Weekly wrap: Equities ride the rising tide of global recovery optimism

World stocks rode the rising tide of global recovery optimism in a week that saw the most money poured into equities in more than five years. It was kick-started by the preceding Friday’s data releases that pointed to a steady, albeit slow, recovery in the US economy, and news over the weekend from the Basel Committee of bank supervisors who agreed on the first ever global bank liquidity rules, which proved less onerous than expected. The latter helped European banking stocks advance over the week, while conversely in the US, reports out on Monday that several major US banks had agreed to pay more than $20bn to resolve claims arising from their residential mortgage businesses, dragged their shares down.
 

The fourth quarter reporting season started on a positive note in the US as the mining company Alcoa reported profits in line with expectations and gave a relatively upbeat outlook for global demand. Sentiment received another boost from Chinese trade data for December, which hinted at a solid rebound as exports grew more than expected by 14.1% year-on-year (y-o-y), the highest since May 2012, while imports rose 6.0%. Interestingly, details in the data revealed the US to have replaced Europe as China’s biggest export market.
 

In the UK, the Office for National Statistics (ONS) surprised the markets by announcing no change to the calculation of the Retail Price Index (RPI), cheering the inflation-protected government bond market where yields dropped (prices rose).

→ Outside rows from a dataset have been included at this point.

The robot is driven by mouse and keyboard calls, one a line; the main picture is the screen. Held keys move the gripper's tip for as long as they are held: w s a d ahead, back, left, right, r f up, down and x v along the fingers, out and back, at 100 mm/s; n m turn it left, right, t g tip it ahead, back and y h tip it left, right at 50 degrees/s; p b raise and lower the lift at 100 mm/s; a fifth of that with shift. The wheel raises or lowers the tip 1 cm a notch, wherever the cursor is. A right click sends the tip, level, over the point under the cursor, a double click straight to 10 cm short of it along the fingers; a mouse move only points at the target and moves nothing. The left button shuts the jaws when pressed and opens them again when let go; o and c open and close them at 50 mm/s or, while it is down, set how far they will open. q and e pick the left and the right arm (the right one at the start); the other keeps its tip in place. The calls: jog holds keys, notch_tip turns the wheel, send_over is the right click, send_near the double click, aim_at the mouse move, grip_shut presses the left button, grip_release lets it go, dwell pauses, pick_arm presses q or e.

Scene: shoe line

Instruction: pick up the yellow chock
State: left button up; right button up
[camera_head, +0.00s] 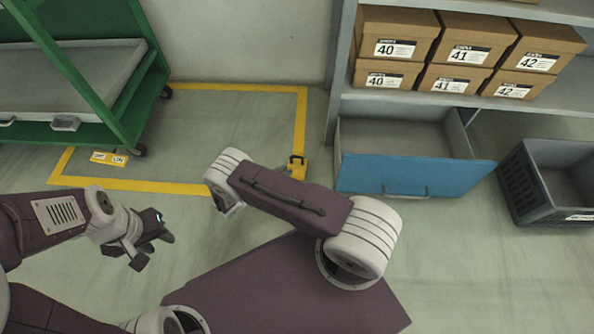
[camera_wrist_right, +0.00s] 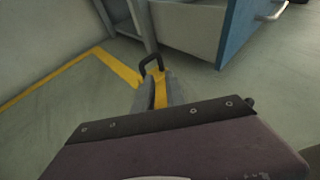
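The yellow chock (camera_head: 298,166) with a black handle is on the floor at the right edge of the yellow floor outline, partly hidden by my right arm. In the right wrist view the chock (camera_wrist_right: 160,92) shows as a yellow strip between the two grey fingers of my right gripper (camera_wrist_right: 159,94), its handle standing beyond the fingertips. I cannot tell whether the fingers press on it. My left gripper (camera_head: 155,250) is open and empty, above the floor at left, well away from the chock.
A blue-fronted drawer (camera_head: 415,178) stands pulled out under the shelf of shoe boxes (camera_head: 466,52), just right of the chock. A grey crate (camera_head: 520,185) stands further right. A green cart (camera_head: 150,80) is at upper left, with a yellow floor label (camera_head: 109,158) near its wheel.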

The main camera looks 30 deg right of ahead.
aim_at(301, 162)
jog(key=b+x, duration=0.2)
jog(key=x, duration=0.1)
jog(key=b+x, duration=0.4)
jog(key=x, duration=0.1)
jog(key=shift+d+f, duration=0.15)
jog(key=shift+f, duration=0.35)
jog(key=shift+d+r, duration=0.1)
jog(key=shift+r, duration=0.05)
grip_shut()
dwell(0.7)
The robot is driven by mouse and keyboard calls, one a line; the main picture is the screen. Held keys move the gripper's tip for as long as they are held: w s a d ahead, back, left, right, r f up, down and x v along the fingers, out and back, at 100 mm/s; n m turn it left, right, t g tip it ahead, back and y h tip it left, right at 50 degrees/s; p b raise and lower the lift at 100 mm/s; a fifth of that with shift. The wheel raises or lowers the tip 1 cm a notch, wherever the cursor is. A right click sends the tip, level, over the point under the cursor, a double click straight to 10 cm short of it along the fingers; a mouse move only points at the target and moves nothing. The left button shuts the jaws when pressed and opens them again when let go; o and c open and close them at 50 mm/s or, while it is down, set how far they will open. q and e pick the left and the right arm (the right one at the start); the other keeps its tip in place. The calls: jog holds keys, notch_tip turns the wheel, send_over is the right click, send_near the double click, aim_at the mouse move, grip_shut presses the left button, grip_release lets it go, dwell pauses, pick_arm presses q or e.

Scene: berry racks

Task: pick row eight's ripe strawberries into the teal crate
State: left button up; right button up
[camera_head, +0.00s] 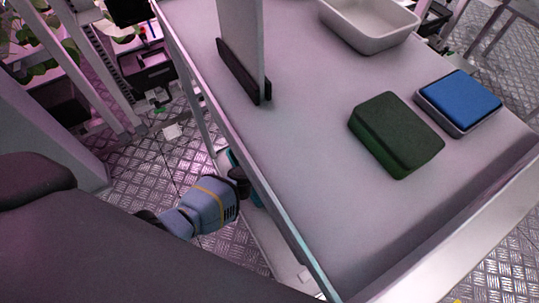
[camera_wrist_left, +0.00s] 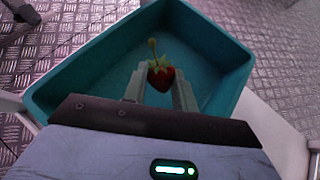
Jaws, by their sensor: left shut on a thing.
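A red strawberry (camera_wrist_left: 160,80) with a green cap and a short stem is held between the fingertips of my left gripper (camera_wrist_left: 159,91). The left gripper is shut on it. The teal crate (camera_wrist_left: 72,88) lies below and around the fingers in the left wrist view; the strawberry is over its inside, and the visible floor of the crate looks empty. In the head view my left gripper (camera_head: 240,182) is beside the table's near edge, its fingertips hidden. Only slivers of the teal crate (camera_head: 233,158) show there. My right gripper is not in view.
A pale table (camera_head: 300,135) stands right of my left arm, its edge close to the gripper. On it are a dark green block (camera_head: 395,133), a blue-topped block (camera_head: 460,98), a white tray (camera_head: 370,40) and an upright panel (camera_head: 240,45). Plant racks (camera_head: 50,45) stand at upper left.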

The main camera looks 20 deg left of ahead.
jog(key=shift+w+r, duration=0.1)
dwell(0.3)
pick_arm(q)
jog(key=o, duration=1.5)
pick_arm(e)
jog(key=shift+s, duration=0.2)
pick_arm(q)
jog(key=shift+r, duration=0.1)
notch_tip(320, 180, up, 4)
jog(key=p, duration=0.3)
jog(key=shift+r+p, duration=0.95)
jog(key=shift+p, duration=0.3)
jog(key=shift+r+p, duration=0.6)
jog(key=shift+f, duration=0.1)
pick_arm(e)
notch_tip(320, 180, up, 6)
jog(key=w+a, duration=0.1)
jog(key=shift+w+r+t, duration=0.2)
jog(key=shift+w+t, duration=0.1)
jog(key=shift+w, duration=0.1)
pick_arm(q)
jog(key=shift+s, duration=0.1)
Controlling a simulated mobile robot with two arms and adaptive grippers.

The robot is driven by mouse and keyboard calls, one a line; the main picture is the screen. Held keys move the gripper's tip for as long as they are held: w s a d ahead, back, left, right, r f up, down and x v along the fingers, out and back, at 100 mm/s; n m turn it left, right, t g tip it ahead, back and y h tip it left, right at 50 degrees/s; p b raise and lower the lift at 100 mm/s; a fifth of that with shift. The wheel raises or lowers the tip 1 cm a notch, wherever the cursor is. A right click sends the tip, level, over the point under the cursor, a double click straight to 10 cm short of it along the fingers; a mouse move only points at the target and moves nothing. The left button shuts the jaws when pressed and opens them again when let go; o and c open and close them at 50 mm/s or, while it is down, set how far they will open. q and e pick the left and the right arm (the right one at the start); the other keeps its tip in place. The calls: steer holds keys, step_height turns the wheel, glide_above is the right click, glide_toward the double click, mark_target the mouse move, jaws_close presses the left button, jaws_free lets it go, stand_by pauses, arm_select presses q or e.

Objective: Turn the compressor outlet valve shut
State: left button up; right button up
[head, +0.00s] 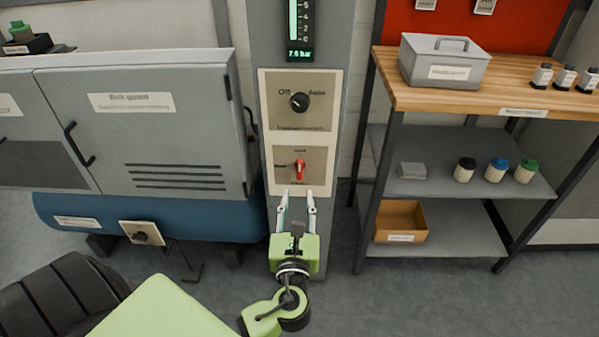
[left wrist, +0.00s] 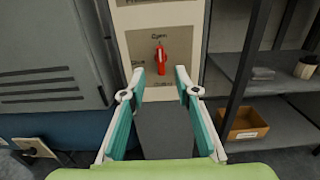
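A red valve handle (head: 300,169) sits on a beige plate (head: 279,183) on the lower part of a grey column. The handle stands about upright. In the left wrist view the red handle (left wrist: 160,59) points up toward a label that seems to read "Open". Other lettering on the plate is too small to read surely. My left gripper (head: 297,194) is open and empty, just below the handle, its fingers pointing toward the plate. In the left wrist view the fingertips (left wrist: 160,74) are spread on either side below the handle, not touching it. My right gripper is not in view.
Above the handle is a black Off/Auto knob (head: 299,102), under a display (head: 300,54) reading about 7.6 bar. A grey cabinet (head: 150,165) over a blue tank (head: 200,220), which has another knob (head: 141,237), stands left. A shelved workbench (head: 480,98) stands right.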

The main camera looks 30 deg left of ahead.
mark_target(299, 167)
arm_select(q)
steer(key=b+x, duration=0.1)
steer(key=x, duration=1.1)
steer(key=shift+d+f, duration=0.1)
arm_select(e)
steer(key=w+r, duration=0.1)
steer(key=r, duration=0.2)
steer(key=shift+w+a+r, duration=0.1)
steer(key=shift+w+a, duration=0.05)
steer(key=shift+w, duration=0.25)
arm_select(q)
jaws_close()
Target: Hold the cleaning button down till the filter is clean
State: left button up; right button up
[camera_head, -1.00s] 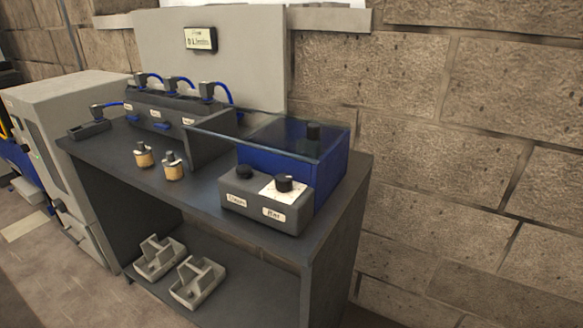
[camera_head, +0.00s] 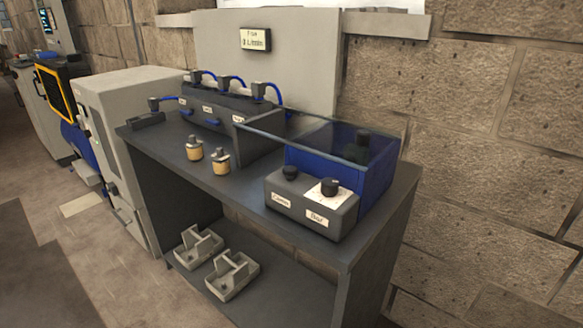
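A grey control box (camera_head: 312,208) stands at the front right of the dark bench. It has a black button (camera_head: 290,173) on its left and a black knob (camera_head: 330,187) on a white dial plate on its right. The small labels below them are too blurred to read surely. Behind it is a blue bin (camera_head: 375,180) with a clear lid and a dark round item inside, possibly the filter. Two small tan-and-grey cylinders (camera_head: 194,148) (camera_head: 220,161) stand on the bench left of the box. Neither of my grippers is in view.
The bench (camera_head: 165,145) carries a dark block with blue-cabled plugs (camera_head: 215,105). Two grey trays (camera_head: 232,275) lie on the lower shelf. A light grey cabinet (camera_head: 150,100) adjoins on the left, and a stone wall rises behind. Floor at lower left is clear.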

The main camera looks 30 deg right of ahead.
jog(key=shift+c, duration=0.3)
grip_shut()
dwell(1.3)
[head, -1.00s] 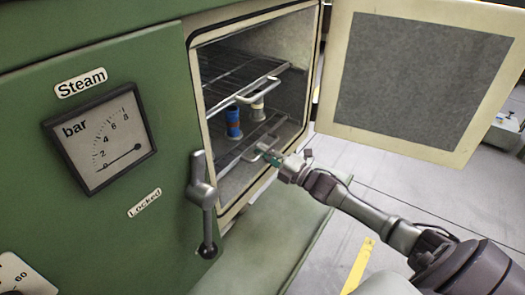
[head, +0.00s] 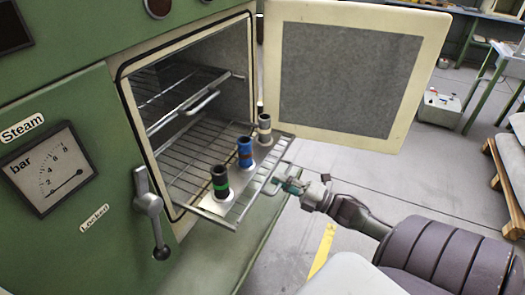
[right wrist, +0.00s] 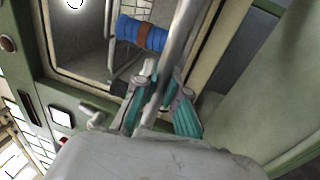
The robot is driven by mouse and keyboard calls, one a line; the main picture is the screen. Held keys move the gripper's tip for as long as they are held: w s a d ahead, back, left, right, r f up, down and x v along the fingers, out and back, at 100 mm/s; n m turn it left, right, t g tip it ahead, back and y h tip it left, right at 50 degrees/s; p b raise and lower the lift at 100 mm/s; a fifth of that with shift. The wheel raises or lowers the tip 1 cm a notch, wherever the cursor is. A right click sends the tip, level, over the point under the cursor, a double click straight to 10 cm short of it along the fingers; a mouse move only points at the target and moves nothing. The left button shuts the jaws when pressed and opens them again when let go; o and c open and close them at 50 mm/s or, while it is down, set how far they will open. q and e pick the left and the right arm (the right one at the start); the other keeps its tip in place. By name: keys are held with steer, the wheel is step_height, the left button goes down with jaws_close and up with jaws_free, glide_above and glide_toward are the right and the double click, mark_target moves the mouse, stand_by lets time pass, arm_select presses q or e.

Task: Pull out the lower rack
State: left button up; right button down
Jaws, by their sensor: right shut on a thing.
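The lower rack (head: 185,179) is a wire shelf that sticks out of the open chamber of the green machine. Several extruders stand on its front part: a black one with a green band (head: 220,183), a blue one with a red-brown band (head: 245,153) and a grey one with a tan band (head: 264,130). My right gripper (head: 287,184) is shut on the rack's front handle (head: 268,183). In the right wrist view the teal fingers (right wrist: 155,105) close around the metal bar, with the blue extruder (right wrist: 143,34) behind. My left gripper is not in view.
The upper rack (head: 165,92) sits inside the chamber above. The open door (head: 345,75) stands to the right, above my right arm. A lever (head: 150,210) is left of the opening. Open floor lies to the right, with a yellow stripe (head: 322,248).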

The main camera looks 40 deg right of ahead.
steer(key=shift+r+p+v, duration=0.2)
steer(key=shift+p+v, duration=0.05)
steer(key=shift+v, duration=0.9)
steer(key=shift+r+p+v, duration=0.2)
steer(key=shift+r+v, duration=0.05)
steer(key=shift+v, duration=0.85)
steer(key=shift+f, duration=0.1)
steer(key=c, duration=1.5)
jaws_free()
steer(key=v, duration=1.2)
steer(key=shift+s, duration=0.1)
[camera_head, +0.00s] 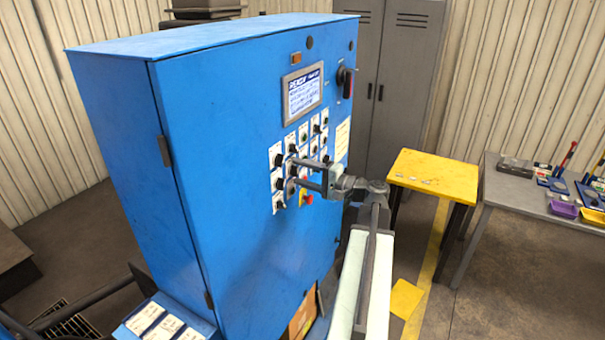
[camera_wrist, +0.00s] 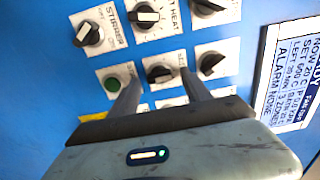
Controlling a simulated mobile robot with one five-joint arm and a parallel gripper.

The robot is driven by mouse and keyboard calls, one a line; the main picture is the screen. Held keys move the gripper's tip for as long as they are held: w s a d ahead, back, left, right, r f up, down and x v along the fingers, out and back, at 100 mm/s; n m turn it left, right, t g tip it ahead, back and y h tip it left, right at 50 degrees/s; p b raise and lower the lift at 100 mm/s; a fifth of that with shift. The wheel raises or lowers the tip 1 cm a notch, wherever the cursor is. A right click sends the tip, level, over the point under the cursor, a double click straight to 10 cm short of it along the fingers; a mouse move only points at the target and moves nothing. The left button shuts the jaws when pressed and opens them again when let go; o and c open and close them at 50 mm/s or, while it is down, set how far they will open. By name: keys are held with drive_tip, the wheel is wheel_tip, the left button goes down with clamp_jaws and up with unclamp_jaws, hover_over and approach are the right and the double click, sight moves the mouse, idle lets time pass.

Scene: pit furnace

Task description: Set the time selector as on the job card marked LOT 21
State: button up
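The blue control cabinet (camera_head: 235,150) carries rows of black selector knobs on white plates. My gripper (camera_head: 294,173) points at the lower rows, its two fingers apart. In the wrist view, a black knob (camera_wrist: 160,73) shows between the fingertips of my gripper (camera_wrist: 160,80); I cannot tell whether they touch it. Its plate label is partly legible. Legible plates above read STIRRER (camera_wrist: 90,34) and HEAT (camera_wrist: 145,17). I cannot tell which knob is the time selector. White cards (camera_head: 145,318) lie at the lower left; their lot marks are too small to read.
A green button (camera_wrist: 113,84) and another knob (camera_wrist: 211,62) flank the middle knob closely. A red stop button (camera_head: 307,198) sits just below my gripper. A screen (camera_head: 303,93) is above. A yellow table (camera_head: 432,172) and grey bench (camera_head: 515,190) stand right.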

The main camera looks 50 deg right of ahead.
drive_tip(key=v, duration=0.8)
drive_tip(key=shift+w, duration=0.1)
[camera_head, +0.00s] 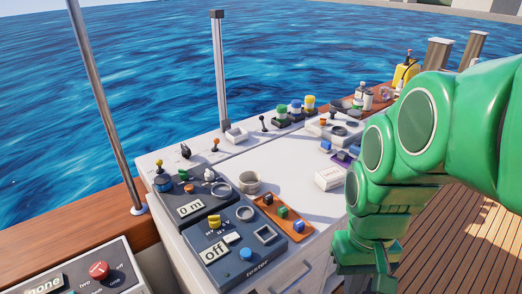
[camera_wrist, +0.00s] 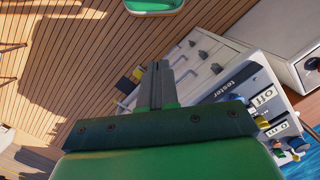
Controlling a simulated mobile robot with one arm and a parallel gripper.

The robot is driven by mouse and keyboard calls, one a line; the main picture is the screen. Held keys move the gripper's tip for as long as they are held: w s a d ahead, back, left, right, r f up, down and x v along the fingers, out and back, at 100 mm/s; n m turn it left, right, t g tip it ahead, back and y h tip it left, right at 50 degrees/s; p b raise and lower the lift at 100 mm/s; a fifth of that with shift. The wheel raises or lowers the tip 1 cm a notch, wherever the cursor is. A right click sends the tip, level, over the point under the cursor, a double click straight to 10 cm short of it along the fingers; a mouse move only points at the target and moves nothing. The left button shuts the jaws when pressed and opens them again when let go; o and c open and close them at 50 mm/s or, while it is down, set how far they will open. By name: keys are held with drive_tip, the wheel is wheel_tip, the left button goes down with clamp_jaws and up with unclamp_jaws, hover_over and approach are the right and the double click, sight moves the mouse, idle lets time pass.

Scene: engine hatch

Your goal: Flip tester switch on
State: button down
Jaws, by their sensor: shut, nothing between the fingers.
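The tester (camera_head: 281,251) is a dark blue-grey box at the front of the white cabinet top in the head view. Its display (camera_head: 214,252) reads "off". I cannot tell which part is the switch. In the wrist view the tester (camera_wrist: 232,82) is to the right, apart from my gripper. My gripper (camera_wrist: 158,68) is shut and empty, pointing past the cabinet's drawer front and the deck. In the head view my arm hangs right of the tester.
A panel reading "0 m" (camera_head: 212,203) adjoins the tester. A panel with a red knob (camera_head: 99,270) is at lower left. The wooden deck (camera_head: 460,230) is open at right.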

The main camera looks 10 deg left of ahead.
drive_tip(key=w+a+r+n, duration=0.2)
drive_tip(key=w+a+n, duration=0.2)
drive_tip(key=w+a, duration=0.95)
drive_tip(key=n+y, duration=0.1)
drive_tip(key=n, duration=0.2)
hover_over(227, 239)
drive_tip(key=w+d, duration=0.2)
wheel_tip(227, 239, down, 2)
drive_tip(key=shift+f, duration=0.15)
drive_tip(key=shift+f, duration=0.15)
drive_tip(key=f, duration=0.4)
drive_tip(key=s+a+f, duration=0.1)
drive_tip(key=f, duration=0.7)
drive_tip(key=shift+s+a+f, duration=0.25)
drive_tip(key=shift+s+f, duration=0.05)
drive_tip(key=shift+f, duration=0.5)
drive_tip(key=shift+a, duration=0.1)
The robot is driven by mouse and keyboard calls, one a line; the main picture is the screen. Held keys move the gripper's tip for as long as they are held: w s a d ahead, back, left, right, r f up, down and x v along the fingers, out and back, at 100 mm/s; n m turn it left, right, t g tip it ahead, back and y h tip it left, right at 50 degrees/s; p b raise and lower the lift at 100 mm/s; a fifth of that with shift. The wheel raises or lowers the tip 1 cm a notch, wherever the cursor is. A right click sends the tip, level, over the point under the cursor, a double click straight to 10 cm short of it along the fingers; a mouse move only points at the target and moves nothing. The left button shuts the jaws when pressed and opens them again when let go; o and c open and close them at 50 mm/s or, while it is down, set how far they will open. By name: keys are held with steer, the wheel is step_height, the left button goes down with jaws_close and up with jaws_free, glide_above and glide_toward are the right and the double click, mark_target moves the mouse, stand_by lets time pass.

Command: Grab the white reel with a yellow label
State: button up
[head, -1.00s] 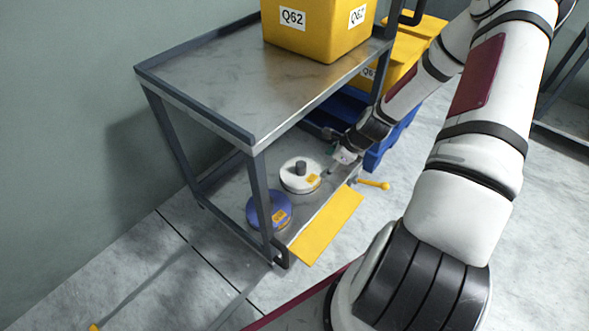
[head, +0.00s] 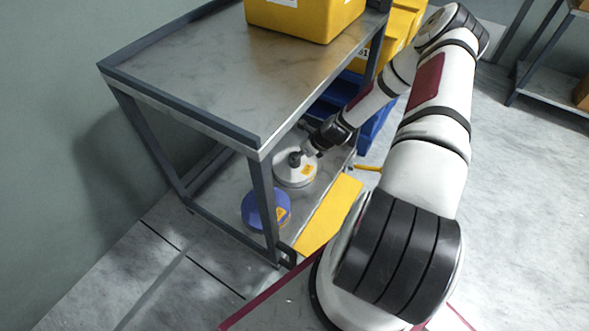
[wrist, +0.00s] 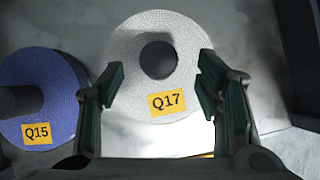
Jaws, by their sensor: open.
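The white reel (head: 295,172) lies flat on the cart's lower shelf, with a dark hub at its centre. In the wrist view the white reel (wrist: 140,90) carries a yellow label (wrist: 167,101) reading Q17. My gripper (head: 303,153) is at the reel, under the cart's top. In the wrist view my gripper (wrist: 158,80) is open, with one finger on each side of the reel's near part and the label between them. Whether the fingers touch the reel I cannot tell.
A blue reel (head: 266,208) labelled Q15 lies beside the white one, to its left. The cart's metal top (head: 215,75) is above and bears a yellow bin (head: 305,18). A cart leg (head: 263,205) stands close to the reels. A yellow panel (head: 330,214) lies along the shelf's front.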

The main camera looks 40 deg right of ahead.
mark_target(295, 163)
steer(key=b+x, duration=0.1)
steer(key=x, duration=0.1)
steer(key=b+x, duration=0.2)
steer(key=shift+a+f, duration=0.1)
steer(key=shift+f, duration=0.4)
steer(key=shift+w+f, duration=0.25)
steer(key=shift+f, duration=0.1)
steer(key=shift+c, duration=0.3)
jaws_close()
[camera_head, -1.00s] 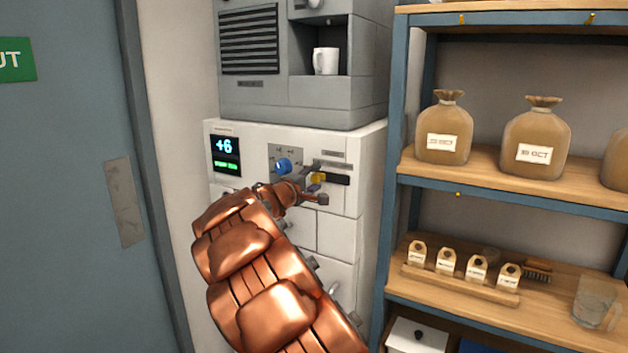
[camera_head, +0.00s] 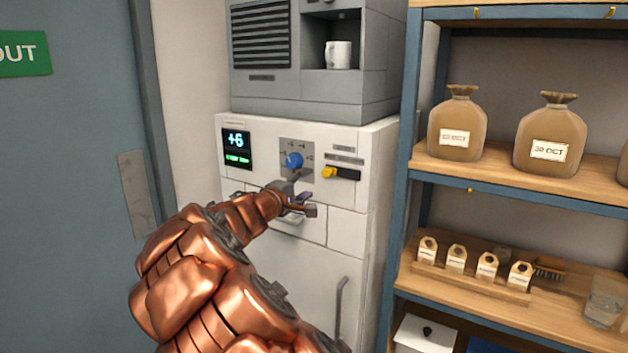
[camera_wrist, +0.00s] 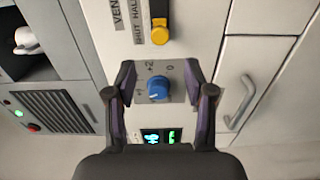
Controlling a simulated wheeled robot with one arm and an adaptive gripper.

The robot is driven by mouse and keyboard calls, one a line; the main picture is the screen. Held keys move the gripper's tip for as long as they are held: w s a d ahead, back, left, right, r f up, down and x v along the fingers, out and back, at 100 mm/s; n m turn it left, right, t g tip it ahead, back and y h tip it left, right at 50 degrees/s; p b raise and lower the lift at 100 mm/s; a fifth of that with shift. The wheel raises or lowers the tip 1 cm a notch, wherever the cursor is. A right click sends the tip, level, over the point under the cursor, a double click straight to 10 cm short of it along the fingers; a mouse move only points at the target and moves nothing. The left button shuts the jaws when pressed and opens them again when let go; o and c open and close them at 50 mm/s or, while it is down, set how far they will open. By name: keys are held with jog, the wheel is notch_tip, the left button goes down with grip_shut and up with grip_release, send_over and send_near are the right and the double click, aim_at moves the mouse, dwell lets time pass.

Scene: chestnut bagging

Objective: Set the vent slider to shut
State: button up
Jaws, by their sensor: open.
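The vent slider has a yellow knob (camera_head: 328,172) at the left end of a dark horizontal slot (camera_head: 347,174) on the white machine's front. In the wrist view the yellow knob (camera_wrist: 159,33) is at the top, at the lower end of the visible slot. In the wrist view my open fingers (camera_wrist: 160,75) frame the blue dial, not the slider.
The blue dial (camera_head: 293,160) sits just left of the slider, and a display (camera_head: 237,147) reading +6 is further left. Drawer and door handles (camera_head: 340,305) stick out below. A shelf unit (camera_head: 409,130) stands close on the right.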

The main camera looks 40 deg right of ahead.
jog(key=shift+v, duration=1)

Meanwhile, both the European Central Bank and the Bank of England kept interest rates unchanged. In other news, the government of Japan approved a substantial stimulus package (ca. $117bn), and consumer prices posted their biggest increase in seven months in China, rising 2.5% in December y-o-y, up from 2.0% in November.

Data-packed week of economic releases and earnings reports

 

In the US, 40 S&P 500 companies are to report earnings, equivalent to 12% of the index by market capitalisation. Federal Reserve Chairman Ben Bernanke’s speech at the University of Michigan will take centre stage on Monday. Important data releases include December’s retail sales data (Tuesday), where consensus is for a soft figure of 0.2% growth; industrial production (Wednesday), which should record a 0.2% gain in December month-on-month (m-o-m), and University of Michigan Consumer Sentiment Index for January (Friday), which may rebound to 75 after falling to 72.9 in December reflecting the positive press and market reaction to the US ‘fiscal cliff’ compromise.
 

Turning to Europe, eurozone industrial production released today has disappointed, falling 0.3% in November from October; factory production growth in Germany was unable to offset large declines in southern Europe. On Tuesday the UK consumer price index (CPI) figure is out (expected 0.5% m-o-m for December), while German Q4 gross domestic product (GDP) is likely to confirm growth at 0.8% y-o-y. The final reading of eurozone inflation is out on Wednesday (consensus 0.3% m-o-m in December, leaving the y-o-y figure unchanged at 2.2%) while on Friday UK retail sales are widely expected to record zero sales growth from a month ago. In government bond markets, Germany has an auction of 10-year bonds on Wednesday, which is followed by a Spanish auction on Thursday.
 

The highlight of the week in Asia will be China's monthly economic download on Friday – including Q4 GDP, December retail sales and industrial production. GDP growth is largely expected to be 7.8% in Q4 from 7.4% in Q3, while December’s industrial production may have edged up by more than 10% y-o-y.